Indiana Bankruptcy Exemptions

You can protect property in an Indiana bankruptcy using Indiana's bankruptcy exemption laws.

Updated February 8, 2019

Filing for bankruptcy in Indiana doesn't mean that you'll lose everything. Using Indiana's bankruptcy exemptions, you can keep the property you'll need to maintain a home and employment, such as furnishings, clothing, and a retirement account.

Learn more about filing an Indiana bankruptcy.

Indiana Exemptions v. Federal Bankruptcy Exemptions

Some states allow residents to choose between the state and federal bankruptcy exemptions, but Indiana isn't one of them. You'll use the Indiana's state exemption laws. However, the federal nonbankruptcy exemptions will be available to you, too.
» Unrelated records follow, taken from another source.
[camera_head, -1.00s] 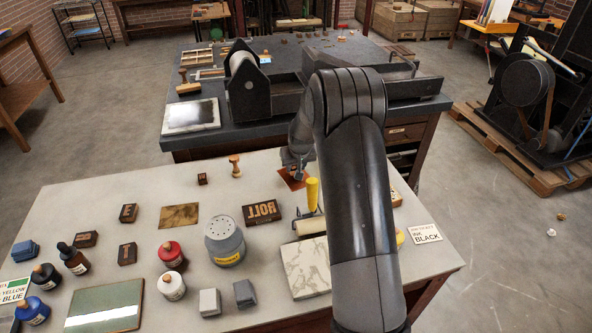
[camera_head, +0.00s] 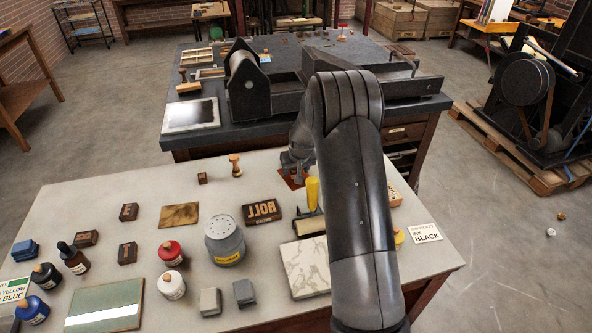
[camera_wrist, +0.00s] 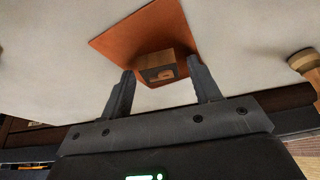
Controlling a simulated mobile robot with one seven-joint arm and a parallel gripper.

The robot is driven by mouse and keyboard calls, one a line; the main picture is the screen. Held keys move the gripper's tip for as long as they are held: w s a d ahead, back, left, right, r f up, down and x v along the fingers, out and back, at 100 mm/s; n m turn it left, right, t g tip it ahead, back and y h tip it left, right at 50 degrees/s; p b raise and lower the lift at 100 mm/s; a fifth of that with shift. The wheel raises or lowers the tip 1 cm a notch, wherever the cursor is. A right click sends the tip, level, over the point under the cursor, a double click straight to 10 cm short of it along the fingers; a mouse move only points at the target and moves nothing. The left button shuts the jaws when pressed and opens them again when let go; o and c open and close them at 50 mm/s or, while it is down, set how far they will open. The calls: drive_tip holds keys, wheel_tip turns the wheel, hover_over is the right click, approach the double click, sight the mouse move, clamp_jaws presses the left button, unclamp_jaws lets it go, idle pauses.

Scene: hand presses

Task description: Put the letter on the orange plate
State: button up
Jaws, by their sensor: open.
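The orange plate (camera_wrist: 118,38) lies flat on the pale tabletop in the wrist view. In the head view the plate (camera_head: 285,181) is mostly hidden by my arm. A small wooden letter block (camera_wrist: 165,64) rests on the plate near its edge, with a dark end face carrying a light mark I cannot read. My gripper (camera_wrist: 163,80) is open, its two dark fingers on either side of the block, with a gap visible at least on the right. In the head view my gripper (camera_head: 294,166) is low over the plate; the block is hidden there.
A wooden stamp handle (camera_head: 235,165) and a small block (camera_head: 202,178) stand to the left.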

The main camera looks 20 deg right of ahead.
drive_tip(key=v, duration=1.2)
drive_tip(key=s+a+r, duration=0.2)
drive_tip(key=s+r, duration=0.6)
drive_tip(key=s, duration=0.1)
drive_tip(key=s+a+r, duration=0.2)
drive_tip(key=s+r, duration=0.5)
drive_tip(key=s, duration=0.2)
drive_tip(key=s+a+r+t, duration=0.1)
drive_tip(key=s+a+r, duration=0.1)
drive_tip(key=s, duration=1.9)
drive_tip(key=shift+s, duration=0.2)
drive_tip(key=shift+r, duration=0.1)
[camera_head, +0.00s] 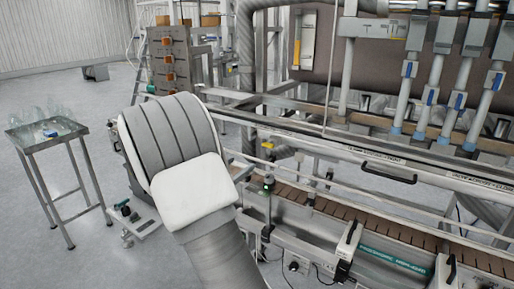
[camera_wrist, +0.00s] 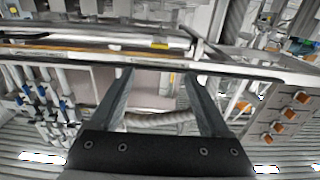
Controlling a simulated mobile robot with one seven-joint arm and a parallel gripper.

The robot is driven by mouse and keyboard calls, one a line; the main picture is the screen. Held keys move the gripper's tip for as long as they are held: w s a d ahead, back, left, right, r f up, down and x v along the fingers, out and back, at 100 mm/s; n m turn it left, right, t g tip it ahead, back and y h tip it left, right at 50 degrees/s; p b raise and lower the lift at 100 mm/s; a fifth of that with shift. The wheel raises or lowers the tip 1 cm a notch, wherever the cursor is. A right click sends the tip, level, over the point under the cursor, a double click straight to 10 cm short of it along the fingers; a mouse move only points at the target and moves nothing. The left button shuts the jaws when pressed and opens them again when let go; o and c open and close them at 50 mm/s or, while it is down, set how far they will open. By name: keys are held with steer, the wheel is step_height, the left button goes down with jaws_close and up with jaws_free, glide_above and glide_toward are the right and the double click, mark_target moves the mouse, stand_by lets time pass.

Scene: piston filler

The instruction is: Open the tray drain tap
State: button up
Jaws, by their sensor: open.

Common Indiana Bankruptcy Exemptions

Here are some exemptions that are used commonly in Indiana. When reviewing them, you'll want to consider the following:

  • Joint filing. Unless otherwise noted, when spouses file together in Indiana, each spouse can claim the full amount of the exemption (informally called "doubling") as long as each spouse has an ownership interest in the property.
  • List and verify your exemptions. You must claim an exemption by listing it in the official bankruptcy forms. You might qualify for exemptions not included in this article, or be required to meet qualification requirements. Consulting with a local bankruptcy attorney is the best way to ensure that you're protecting your assets.
  • Legal citations. You'll find each of the statutes in the Indiana Code or the federal law.

Indiana Homestead Exemption

34-55-10-2 – Equity in real estate or personal property used as a residence up to $19,300; equity in real estate held as tenants by the entirety might be fully exempt if only one spouse files for bankruptcy.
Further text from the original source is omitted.